(Some records)
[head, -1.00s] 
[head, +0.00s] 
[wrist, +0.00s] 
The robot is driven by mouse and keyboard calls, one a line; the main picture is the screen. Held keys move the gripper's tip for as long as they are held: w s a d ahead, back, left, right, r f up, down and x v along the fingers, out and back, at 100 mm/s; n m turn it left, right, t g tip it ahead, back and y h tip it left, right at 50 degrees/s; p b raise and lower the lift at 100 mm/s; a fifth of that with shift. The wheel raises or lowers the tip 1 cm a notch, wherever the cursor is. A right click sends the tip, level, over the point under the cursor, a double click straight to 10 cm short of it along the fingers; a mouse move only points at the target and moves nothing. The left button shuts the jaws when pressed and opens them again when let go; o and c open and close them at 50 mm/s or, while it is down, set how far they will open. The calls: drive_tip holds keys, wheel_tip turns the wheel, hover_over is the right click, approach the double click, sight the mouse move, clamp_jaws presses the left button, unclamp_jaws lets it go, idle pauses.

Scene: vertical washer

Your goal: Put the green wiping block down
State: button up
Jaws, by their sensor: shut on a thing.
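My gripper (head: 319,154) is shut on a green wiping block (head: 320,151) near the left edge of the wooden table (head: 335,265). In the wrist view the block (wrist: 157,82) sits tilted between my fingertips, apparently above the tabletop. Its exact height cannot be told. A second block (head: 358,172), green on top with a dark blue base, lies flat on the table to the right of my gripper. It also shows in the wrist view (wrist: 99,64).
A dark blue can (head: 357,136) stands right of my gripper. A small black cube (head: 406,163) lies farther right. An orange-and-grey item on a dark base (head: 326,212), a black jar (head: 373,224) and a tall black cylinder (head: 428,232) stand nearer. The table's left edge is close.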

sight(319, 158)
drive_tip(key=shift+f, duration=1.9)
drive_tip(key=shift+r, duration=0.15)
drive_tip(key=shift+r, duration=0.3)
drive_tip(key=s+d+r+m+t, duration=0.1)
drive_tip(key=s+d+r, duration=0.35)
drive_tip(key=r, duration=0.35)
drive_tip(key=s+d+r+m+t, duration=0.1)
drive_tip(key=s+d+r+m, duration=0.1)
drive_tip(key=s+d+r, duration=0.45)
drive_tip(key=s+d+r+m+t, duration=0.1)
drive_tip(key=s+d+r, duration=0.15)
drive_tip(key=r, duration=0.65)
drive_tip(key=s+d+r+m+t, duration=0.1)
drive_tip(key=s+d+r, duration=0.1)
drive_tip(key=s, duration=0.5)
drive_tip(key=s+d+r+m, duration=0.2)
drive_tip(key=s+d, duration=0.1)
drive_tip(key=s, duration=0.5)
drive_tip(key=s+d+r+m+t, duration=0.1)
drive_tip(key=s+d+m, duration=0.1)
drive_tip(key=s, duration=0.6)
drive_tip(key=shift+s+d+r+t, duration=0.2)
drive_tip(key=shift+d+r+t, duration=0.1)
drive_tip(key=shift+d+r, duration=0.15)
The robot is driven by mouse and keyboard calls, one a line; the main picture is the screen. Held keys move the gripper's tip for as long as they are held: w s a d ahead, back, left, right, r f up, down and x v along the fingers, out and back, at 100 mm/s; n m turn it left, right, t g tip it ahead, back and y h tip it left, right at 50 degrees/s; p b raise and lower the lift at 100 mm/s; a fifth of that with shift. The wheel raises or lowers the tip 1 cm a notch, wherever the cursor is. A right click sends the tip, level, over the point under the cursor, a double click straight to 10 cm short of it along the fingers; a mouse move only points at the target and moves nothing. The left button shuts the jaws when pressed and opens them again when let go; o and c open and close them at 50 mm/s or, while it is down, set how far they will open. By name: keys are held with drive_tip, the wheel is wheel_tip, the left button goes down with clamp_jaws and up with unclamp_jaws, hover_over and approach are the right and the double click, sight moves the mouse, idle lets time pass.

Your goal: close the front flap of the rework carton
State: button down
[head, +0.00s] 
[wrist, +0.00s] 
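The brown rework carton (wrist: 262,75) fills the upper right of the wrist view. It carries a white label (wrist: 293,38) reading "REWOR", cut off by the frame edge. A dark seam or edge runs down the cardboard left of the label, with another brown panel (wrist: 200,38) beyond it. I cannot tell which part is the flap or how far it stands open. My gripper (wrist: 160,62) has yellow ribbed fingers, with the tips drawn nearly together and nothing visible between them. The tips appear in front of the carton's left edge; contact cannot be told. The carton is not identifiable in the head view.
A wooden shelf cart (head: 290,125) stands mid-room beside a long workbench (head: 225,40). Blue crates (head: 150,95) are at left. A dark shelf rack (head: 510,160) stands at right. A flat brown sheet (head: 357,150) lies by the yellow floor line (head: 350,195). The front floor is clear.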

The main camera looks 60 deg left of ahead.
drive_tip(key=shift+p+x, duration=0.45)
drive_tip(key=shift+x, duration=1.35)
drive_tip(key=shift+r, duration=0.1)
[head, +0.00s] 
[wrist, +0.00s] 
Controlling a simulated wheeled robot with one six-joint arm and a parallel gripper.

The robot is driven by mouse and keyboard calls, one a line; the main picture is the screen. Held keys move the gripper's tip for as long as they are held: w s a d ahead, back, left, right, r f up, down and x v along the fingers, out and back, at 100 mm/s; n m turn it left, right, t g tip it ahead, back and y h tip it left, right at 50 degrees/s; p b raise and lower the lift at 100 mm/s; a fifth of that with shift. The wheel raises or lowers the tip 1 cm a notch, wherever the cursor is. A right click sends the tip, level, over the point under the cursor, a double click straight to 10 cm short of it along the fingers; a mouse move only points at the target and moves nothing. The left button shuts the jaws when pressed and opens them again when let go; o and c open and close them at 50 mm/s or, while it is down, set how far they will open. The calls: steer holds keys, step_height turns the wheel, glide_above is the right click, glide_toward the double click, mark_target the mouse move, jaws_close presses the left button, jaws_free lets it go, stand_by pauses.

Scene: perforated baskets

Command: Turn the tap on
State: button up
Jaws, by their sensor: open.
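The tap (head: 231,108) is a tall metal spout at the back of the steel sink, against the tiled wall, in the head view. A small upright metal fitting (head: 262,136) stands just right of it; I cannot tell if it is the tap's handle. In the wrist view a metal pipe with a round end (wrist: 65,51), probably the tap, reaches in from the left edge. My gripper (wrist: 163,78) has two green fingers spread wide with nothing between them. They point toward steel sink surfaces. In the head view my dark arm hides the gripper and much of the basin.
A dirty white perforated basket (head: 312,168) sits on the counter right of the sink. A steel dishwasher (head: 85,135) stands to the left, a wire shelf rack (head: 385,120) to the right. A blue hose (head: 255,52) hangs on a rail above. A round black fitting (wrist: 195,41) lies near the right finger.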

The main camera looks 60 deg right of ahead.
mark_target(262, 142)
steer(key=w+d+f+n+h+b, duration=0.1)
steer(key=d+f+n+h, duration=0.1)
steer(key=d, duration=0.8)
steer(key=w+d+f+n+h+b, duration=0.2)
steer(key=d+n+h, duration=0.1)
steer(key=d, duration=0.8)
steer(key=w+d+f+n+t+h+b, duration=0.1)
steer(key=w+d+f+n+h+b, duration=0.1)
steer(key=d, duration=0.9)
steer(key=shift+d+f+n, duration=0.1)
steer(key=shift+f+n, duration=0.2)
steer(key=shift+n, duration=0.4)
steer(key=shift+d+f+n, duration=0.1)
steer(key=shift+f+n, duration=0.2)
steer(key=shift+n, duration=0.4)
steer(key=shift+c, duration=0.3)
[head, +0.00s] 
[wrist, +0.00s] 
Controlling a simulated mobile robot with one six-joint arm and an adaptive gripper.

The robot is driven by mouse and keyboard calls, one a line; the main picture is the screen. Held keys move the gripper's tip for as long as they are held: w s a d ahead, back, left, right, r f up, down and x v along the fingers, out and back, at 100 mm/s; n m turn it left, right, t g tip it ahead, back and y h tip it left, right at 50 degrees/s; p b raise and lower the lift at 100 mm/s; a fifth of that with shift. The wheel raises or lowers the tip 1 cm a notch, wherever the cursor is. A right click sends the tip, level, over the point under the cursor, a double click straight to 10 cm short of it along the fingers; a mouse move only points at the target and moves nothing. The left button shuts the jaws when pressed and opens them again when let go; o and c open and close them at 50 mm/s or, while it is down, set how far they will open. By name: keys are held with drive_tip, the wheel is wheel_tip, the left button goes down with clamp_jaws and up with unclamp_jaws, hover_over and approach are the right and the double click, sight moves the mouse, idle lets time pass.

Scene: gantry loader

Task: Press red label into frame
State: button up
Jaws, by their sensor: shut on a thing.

> Stated problem
Repeat exactly, and only, the lines from the line with "Task: Press red label into frame" through the end of the listing above, both ends included.

> Response to the task
Task: Press red label into frame
State: button up
Jaws, by their sensor: shut on a thing.

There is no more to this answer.